Policy Analyst, Compliance and Market Intelligence
Although two decades old, the Internet of Things (IoT) is still one of the trendiest acronyms in the world of tech. First used in enterprise applications such as manufacturing, IoT now has a stronger consumer approach and has expanded to more verticals, from the automotive industry to smart homes and healthcare. With IoT’s rapid evolution, the technology has unsurprisingly attracted the attention of regulators worldwide. In the past year, lawmakers have started regulating IoT, especially network and device security – a trend that will only grow in 2020. There has also been a push to regulate less obvious issues of e-SIM technology and roaming, key contributors to the growth of IoT.
How to Secure IoT
It is no surprise that network security is at the forefront of regulatory concern. Cyberattacks on IoT devices have grown at an unprecedented rate, reaching up to 2.9 billion in first half of 2019. IoT is a global network infrastructure connecting physical and virtual objects with a high degree of autonomy and interoperability. As its ecosystem is only as safe as the weakest link in the system, the risks to infrastructure like electrical grids are a major cybersecurity concern. Additionally, IoT networks collect large amounts of data, worrying regulators and end-users about data security.
The question is who is responsible for securing IoT devices/networks and liable if there is a security breach. Current self-regulatory regimes are gradually being replaced by governments imposing security implementation requirements on device manufacturers, with some due diligence responsibilities falling on IoT providers. The UK has already concluded a consultation on regulatory proposals for consumer IoT security, laying down safety guidelines for manufacturers. As of 2020, US manufacturers in California and Oregon will be held responsible for adding “reasonable security features” to devices or physical objects that can directly or indirectly connect to the Internet. Both laws, however, are vague in their call for “reasonable security features” and thus difficult to implement. Alternatively, the Emirati regulator, the TRA, has included security by design as a key requirement for type approval of IoT communication equipment.

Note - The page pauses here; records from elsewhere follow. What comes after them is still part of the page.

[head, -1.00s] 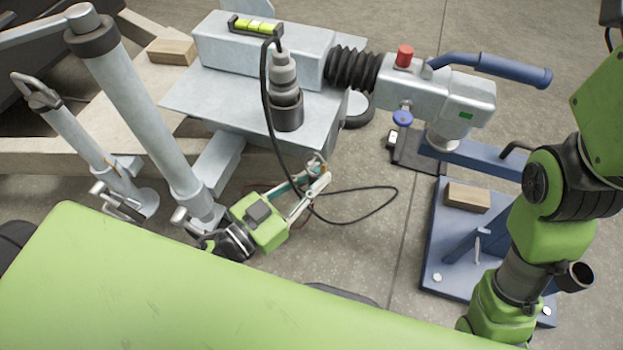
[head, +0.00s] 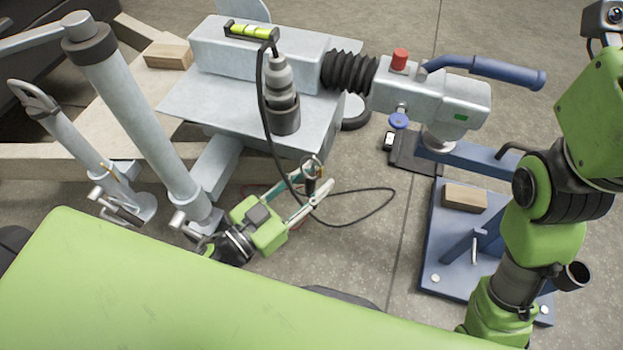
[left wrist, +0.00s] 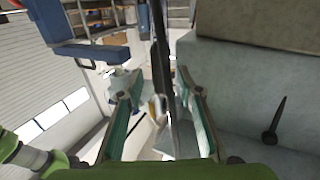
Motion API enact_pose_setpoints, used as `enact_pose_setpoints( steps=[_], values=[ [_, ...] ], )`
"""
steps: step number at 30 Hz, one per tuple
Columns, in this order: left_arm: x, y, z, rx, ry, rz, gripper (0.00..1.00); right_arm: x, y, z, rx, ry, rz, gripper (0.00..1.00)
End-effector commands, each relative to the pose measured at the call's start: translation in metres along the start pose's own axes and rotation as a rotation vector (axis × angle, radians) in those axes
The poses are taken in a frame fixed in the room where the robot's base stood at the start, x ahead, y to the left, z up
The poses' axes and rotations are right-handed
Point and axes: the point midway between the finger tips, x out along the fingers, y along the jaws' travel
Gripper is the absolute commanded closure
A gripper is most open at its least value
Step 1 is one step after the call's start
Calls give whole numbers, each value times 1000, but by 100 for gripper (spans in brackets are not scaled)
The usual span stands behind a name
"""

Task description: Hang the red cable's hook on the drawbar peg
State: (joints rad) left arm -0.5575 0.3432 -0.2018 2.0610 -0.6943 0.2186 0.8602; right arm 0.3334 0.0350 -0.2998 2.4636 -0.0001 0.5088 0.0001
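My left gripper (head: 322,172) is beside the grey drawbar (head: 215,165), below the flat plate. Its two fingers stand apart. A dark piece (head: 311,184) and a small ring (head: 313,163) show at the fingertips; I cannot tell whether they are the hook. The left wrist view shows the spread fingers (left wrist: 158,80), with a dark strand and a small pale piece between or behind them. A thin reddish strand, possibly the red cable, shows faintly near the gripper. A dark peg-like piece (left wrist: 275,122) sticks out of a grey surface there.
A black cable (head: 372,210) loops down from the plate to the floor. The jack tube (head: 135,110) stands left of my left gripper. A blue stand (head: 440,230) with a wooden block (head: 465,198) is at the right. The floor between is mostly clear.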

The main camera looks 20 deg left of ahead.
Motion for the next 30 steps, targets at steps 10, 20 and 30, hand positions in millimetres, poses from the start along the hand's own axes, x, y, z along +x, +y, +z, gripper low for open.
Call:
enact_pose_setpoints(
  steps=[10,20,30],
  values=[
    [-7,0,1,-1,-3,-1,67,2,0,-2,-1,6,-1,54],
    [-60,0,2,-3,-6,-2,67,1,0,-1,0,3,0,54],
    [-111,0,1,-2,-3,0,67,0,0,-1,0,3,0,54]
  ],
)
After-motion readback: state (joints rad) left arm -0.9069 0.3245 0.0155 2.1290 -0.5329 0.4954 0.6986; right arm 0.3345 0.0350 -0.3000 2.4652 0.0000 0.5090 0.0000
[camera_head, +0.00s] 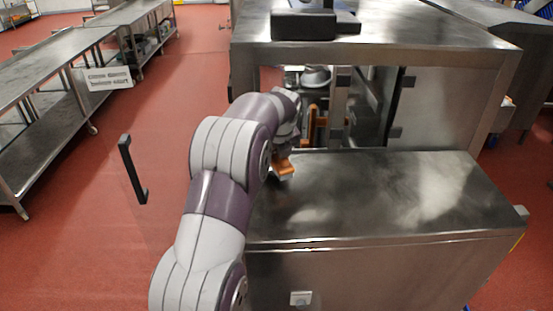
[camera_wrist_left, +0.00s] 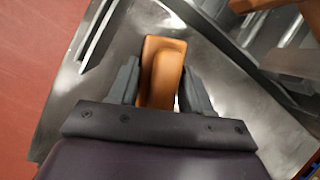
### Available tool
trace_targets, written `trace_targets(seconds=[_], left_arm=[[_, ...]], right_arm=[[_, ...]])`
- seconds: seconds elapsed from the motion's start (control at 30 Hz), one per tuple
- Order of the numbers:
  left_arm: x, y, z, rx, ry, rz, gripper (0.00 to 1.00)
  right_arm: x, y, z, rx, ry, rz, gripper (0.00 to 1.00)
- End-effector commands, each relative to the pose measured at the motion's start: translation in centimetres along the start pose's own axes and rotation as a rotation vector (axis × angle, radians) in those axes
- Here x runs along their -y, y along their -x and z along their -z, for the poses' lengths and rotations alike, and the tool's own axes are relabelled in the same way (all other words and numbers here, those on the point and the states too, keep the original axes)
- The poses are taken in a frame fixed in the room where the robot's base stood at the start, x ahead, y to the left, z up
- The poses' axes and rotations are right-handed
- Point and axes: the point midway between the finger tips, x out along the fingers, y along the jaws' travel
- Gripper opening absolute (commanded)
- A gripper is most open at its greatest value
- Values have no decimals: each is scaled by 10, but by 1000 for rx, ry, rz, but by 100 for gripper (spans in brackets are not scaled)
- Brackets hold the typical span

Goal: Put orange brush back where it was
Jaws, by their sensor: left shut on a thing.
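The orange brush (camera_wrist_left: 162,70) is between the two dark fingers of my left gripper (camera_wrist_left: 157,88) in the left wrist view. The fingers are shut on it. In the head view a small orange part of the brush (camera_head: 284,167) shows below my left wrist, over the left end of the steel machine top (camera_head: 390,190). Most of the brush is hidden there by my wrist. I cannot tell whether the brush touches the steel surface. My right gripper is not in view.
Orange machine parts (camera_head: 312,125) stand inside the steel frame just beyond my left wrist. An open steel door (camera_head: 362,100) is beside them. A black handle (camera_head: 131,168) is left of my arm. Steel tables (camera_head: 60,55) stand at the far left. The machine top is clear on the right.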

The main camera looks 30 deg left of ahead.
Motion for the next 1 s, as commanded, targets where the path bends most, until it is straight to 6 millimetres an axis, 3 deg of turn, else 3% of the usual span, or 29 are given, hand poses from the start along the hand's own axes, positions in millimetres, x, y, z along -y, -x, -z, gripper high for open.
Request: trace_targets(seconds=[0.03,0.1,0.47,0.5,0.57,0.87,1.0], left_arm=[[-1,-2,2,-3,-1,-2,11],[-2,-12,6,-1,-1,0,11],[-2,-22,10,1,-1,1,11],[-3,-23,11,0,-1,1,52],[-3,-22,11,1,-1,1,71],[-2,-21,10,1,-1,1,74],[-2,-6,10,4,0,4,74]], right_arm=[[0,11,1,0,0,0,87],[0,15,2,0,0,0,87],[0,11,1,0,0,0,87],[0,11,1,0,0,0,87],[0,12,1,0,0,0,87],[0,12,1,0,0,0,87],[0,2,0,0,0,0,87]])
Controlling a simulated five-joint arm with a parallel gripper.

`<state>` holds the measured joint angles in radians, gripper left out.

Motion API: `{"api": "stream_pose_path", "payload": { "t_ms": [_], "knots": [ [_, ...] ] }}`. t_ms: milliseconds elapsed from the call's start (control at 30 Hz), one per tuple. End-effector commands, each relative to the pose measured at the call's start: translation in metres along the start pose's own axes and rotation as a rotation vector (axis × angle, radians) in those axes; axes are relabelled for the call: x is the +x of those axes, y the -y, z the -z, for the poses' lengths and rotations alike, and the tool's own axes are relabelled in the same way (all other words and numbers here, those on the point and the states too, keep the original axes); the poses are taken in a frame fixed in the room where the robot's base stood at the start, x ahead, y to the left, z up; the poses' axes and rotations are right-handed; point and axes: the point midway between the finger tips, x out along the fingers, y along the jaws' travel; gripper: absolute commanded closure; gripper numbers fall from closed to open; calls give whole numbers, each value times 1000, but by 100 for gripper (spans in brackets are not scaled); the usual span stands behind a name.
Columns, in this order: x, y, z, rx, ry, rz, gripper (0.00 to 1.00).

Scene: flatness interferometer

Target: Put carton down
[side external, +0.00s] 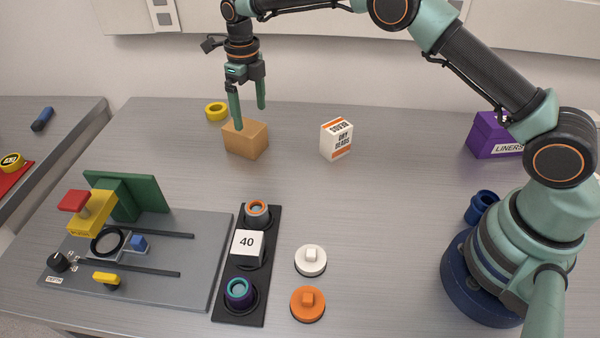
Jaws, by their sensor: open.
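A plain tan carton (246,141) sits upright on the grey bench, left of the picture's middle. My gripper (250,119) points down at it with two green fingers apart. The nearer fingertip overlaps the carton's top in the picture; the farther one ends at or just behind its back edge. I cannot tell whether the fingers touch it. A smaller white and orange carton (336,139), printed with "DRY BEADS", stands to the right, clear of my gripper.
A yellow ring (216,111) lies behind the tan carton. A fixture plate (200,270) and a black holder (237,312) with lens-like parts are in front. White (310,260) and orange (307,303) knobbed caps stand near. A purple box (490,138) is right. Bench between cartons is clear.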

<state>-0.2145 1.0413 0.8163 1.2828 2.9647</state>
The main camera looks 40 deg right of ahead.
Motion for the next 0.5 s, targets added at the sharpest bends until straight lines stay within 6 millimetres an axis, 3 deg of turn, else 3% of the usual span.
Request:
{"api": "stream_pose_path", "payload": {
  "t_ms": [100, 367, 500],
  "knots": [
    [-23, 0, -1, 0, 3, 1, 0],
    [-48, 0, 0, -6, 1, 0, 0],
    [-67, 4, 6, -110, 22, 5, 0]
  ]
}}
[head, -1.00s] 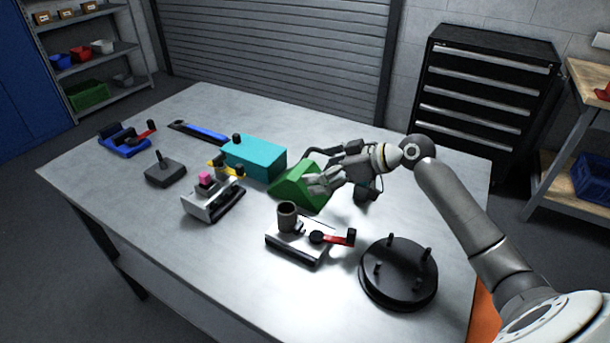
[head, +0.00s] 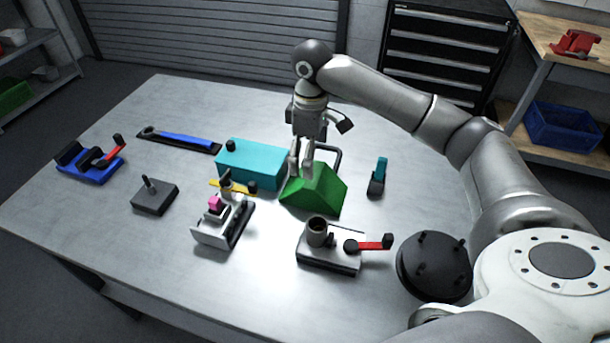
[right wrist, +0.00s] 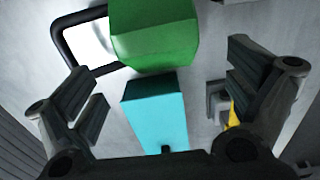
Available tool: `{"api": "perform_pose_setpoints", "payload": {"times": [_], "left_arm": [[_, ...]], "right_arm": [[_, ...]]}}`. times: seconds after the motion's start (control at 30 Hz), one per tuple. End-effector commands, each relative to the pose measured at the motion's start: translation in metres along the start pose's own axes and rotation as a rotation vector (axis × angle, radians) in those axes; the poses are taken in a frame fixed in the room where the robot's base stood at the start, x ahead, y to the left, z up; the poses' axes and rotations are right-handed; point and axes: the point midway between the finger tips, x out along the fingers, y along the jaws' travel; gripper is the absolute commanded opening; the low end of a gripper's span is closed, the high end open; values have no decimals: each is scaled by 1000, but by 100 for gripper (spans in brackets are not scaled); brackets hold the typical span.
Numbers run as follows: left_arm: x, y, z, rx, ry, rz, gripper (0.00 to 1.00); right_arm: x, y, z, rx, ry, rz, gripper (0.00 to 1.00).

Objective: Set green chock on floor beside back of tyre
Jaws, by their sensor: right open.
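The green chock (head: 313,190) is a wedge block lying on the grey metal table. It also shows at the top of the right wrist view (right wrist: 155,38). A black loop (head: 330,156) shows at its far side; I cannot tell if it is a handle. My right gripper (head: 303,172) points down at the chock's upper left side, partly covering it. In the right wrist view the right gripper's fingers are apart with nothing held between them. I cannot tell whether a finger touches the chock. No tyre is in view. My left gripper is not in view.
A teal box (head: 250,164) stands close to the chock's left. A small teal-and-black tool (head: 377,177) lies to its right. The table's left front is clear.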

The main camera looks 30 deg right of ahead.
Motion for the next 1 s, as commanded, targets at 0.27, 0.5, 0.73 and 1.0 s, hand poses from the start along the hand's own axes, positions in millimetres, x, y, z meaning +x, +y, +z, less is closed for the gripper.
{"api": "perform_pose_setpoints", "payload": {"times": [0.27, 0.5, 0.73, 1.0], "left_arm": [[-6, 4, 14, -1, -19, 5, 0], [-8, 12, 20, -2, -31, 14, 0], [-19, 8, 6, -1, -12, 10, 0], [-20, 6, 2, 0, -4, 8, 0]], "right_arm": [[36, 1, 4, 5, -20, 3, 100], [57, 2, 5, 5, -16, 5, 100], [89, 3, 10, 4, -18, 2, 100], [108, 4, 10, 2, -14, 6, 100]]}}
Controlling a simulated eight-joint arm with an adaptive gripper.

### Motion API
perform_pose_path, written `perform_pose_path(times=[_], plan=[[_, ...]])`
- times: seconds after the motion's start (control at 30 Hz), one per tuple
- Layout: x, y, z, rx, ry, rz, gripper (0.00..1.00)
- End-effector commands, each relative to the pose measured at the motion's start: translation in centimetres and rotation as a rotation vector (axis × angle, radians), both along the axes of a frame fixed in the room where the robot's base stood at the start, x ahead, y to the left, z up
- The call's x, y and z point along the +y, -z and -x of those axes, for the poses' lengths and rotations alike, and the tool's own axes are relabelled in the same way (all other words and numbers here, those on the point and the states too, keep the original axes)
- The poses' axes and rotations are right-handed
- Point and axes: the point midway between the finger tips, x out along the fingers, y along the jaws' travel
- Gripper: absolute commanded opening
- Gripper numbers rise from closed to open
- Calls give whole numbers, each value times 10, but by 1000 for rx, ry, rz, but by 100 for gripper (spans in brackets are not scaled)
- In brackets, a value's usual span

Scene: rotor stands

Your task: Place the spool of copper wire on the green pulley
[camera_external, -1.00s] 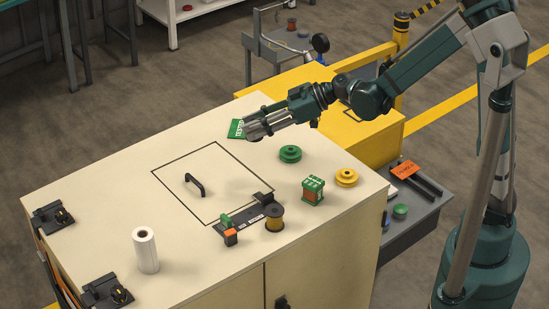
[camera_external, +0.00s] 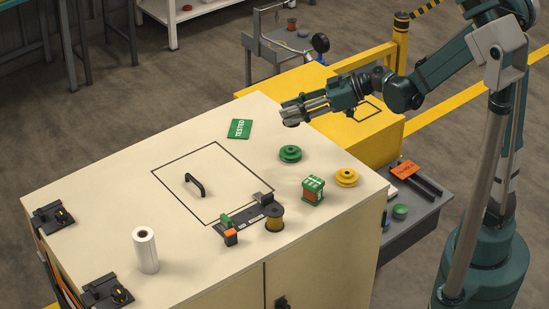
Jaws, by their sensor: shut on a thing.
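A spool (camera_external: 275,218) with dark flanges and golden-brown wire stands upright on the cream cabinet top, at the right end of a dark bar. The green pulley (camera_external: 290,153) lies flat and bare near the cabinet's right edge. My gripper (camera_external: 290,115) is above the far right part of the cabinet, beyond the green pulley and well apart from the spool.
A yellow pulley (camera_external: 347,177) and a green-topped coil block (camera_external: 312,190) stand right of the spool. A green TESTED card (camera_external: 240,129), a black handle (camera_external: 194,184) and a white roll (camera_external: 146,250) are on the cabinet top (camera_external: 110,190). Its middle left is clear.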

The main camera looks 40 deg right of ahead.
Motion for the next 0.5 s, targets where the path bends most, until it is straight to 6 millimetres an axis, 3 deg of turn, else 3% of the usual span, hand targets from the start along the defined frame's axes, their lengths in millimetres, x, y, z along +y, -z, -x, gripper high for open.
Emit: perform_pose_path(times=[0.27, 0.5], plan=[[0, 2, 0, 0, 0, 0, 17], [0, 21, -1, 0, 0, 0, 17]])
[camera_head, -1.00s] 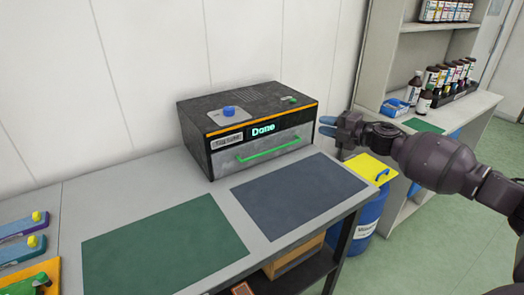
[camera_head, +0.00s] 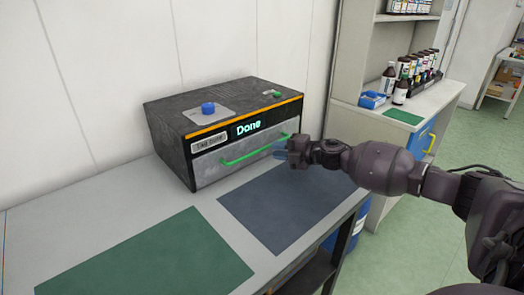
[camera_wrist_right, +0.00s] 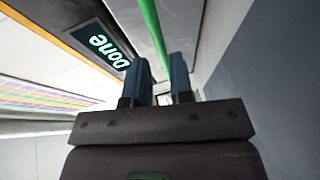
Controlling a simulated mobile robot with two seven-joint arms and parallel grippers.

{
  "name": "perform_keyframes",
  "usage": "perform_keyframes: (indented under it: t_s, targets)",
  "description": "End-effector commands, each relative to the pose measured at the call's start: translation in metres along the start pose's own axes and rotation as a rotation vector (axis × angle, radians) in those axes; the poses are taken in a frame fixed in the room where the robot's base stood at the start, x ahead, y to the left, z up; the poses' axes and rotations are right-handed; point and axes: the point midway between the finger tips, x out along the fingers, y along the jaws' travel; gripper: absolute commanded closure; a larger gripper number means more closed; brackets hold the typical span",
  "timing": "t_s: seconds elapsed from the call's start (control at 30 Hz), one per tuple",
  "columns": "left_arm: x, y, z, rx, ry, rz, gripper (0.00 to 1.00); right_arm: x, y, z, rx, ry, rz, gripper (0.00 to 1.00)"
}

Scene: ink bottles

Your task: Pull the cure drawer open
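The cure drawer (camera_head: 207,168) is the grey front of a dark box-shaped unit (camera_head: 160,133) on the bench, and it sits closed. Its green bar handle (camera_head: 240,155) runs across the front; it also shows in the right wrist view (camera_wrist_right: 151,25). My right gripper (camera_head: 281,149) is at the right end of the handle, in front of the drawer. In the right wrist view its two blue fingers (camera_wrist_right: 160,68) are apart, with the bar running toward the gap between them. I cannot tell if they touch it. My left gripper is not in view.
The unit's display (camera_head: 247,127) reads "Done", and a blue button (camera_head: 208,108) is on top. A dark blue mat (camera_head: 275,205) and a green mat (camera_head: 150,260) lie flat and empty before it. A shelf with bottles (camera_head: 405,70) stands at the right.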

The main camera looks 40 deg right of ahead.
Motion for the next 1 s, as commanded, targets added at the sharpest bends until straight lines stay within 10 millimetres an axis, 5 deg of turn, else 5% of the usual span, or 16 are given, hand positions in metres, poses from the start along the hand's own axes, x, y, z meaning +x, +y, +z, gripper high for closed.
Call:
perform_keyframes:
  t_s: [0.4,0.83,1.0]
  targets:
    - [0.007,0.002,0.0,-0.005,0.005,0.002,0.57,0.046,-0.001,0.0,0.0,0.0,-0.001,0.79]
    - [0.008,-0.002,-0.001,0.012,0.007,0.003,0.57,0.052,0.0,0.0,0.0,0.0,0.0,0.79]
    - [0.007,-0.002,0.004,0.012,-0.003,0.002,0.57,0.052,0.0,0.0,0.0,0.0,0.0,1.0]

Current legislative actions tend to focus on consumer IoT devices. This is possibly due to the emergence of data protection laws, since consumer privacy and information security are linked. Breaches of other IoT networks, in smart cities for example, would also have significant consequences. Therefore it is likely that initiatives such as the Federal IoT Cybersecurity Improvement Bill, which imposes the development of security standards for government-purchased IoT devices, will become more popular in 2020.
Innovative Use of Mobile Connectivity
As many IoT networks operate using cellular connectivity through a SIM connection, concerns arise surrounding the possibility of switching mobile operators and roaming. 2020 will see increased regulation on these topics.
IoT devices are widely deployed, making it impractical to change SIM cards when switching mobile operators. The SIM card has evolved, however, into the embedded SIM (“eSIM”), offering the ability to change service providers over-the-air (OTA) without physically changing the card. More commercial uses for eSIM services will increase in 2020 – along with its regulation. Turkey has already introduced a limited legal framework where operators and device manufacturers can market eSIMs. The UAE also permits the use of eSIMs with the prior approval of the telecommunications regulator.
Cellular connectivity reliant IoT services use permanent roaming for IoT devices outside their country of production while the SIM originates from the production country. For example, e-cars use SIMs stemming from their country of production while the e-cars are used worldwide. However, there is no uniform handling of permanent roaming. This is problematic as restrictions on permanent roaming in one country inhibit the use of data internationally and present challenges to global device deployment. Concerns about competition are behind regulatory inconsistency of permanent roaming as roaming operators can use it to gain a competitive advantage over national operators. The Body of European Regulators, BEREC, believes that permanent roaming for IoT connectivity should not be discarded. Brazil, on the other hand, observes that permanent roaming could lead to unbalanced competition as the roaming operator would provide full-scale telecommunications services in the country without license and without paying local taxes.
What’s Next for IoT Regulation?
While there are restrictions to IoT, many countries want to encourage IoT innovation and reform their regulatory framework to ensure they do not inhibit its growth. However, there is still regulatory uncertainty regarding the IoT market and adjusting regulations will be a gradual process. For example, there is lack of clarity on the applicability of telecommunication regulatory obligations to players in the IoT value chain and security requirements also vary significantly.
The imminent implementation of the European Electronic Communications Code may affect the rules surrounding licensing, portability and quality of services. In addition, the EU’s Cybersecurity Act is an opportunity to create a coherent cybersecurity certification based on common standards and requirements for IoT applications, devices and connectivity. The value IoT could bring – from increased GDP growth from shared data to enhanced quality of life through smart applications – is becoming more recognised, with Brazil recently launching its National IoT Plan. It is evident that IoT will be on the agenda of most lawmakers in 2020. However, regulators must carefully balance new regulation with creating an environment that allows IoT innovation to thrive.